_TASK STATEMENT_
Where a line of the listing below includes the word "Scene", reproduce that line.

_THE INPUT_
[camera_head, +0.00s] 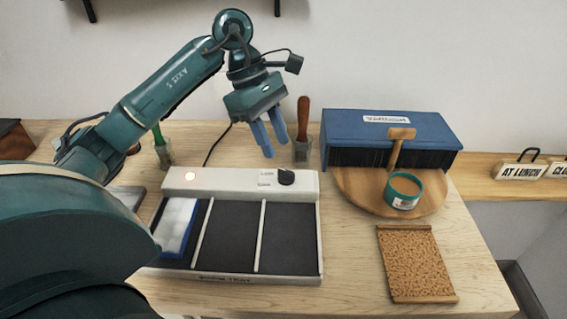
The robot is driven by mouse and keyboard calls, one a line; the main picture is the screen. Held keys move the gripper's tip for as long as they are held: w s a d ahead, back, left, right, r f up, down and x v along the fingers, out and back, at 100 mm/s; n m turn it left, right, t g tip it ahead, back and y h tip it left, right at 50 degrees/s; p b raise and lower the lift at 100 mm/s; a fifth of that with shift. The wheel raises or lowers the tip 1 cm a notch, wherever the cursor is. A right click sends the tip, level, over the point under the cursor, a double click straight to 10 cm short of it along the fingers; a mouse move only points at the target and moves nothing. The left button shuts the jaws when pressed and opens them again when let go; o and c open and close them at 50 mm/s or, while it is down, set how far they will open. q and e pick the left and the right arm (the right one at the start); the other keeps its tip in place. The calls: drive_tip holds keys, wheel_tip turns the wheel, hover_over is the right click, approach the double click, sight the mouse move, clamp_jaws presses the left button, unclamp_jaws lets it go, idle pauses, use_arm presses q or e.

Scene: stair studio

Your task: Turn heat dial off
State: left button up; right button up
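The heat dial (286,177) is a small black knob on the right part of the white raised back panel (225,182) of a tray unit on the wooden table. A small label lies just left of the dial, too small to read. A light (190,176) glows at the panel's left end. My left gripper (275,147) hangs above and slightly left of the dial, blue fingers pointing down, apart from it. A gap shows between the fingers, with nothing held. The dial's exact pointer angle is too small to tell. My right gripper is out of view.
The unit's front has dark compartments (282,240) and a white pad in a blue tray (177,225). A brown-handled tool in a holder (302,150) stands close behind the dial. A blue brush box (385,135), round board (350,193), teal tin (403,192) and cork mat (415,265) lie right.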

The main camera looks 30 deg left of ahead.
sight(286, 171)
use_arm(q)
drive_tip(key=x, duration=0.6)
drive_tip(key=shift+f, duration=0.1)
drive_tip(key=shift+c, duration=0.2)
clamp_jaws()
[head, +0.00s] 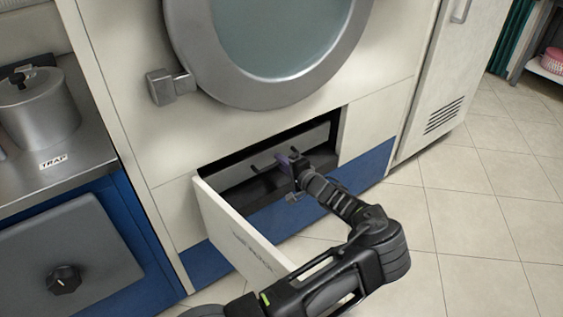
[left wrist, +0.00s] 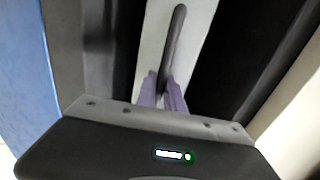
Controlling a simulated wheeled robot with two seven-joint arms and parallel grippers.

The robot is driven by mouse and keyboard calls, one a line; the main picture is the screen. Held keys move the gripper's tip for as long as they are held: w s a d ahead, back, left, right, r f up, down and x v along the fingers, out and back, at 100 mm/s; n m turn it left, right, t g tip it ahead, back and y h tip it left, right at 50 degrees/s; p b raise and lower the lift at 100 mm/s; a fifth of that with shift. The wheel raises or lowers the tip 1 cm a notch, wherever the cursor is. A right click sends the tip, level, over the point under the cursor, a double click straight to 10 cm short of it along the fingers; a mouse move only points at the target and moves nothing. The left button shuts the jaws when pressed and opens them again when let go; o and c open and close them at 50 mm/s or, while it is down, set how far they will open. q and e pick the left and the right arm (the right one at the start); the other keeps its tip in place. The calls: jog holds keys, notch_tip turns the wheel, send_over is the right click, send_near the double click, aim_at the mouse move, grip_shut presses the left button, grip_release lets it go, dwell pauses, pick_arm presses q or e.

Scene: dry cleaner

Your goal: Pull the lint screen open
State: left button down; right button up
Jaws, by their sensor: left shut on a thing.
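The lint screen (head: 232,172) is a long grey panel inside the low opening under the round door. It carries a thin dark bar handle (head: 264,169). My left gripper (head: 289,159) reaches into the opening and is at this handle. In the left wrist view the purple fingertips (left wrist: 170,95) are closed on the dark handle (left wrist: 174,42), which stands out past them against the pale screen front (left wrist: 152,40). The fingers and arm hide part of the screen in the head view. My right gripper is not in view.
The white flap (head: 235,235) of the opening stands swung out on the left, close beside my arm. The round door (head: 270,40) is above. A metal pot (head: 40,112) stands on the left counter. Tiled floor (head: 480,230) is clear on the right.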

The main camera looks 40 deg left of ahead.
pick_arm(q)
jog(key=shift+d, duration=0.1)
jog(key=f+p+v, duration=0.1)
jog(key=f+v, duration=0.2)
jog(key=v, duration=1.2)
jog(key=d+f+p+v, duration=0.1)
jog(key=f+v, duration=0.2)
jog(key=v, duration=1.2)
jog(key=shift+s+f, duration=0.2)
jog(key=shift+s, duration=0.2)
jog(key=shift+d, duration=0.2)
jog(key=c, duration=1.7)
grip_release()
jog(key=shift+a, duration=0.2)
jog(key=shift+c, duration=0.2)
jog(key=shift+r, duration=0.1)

_COMPLETED EXERCISE_
Scene: stair studio
Scene: dry cleaner

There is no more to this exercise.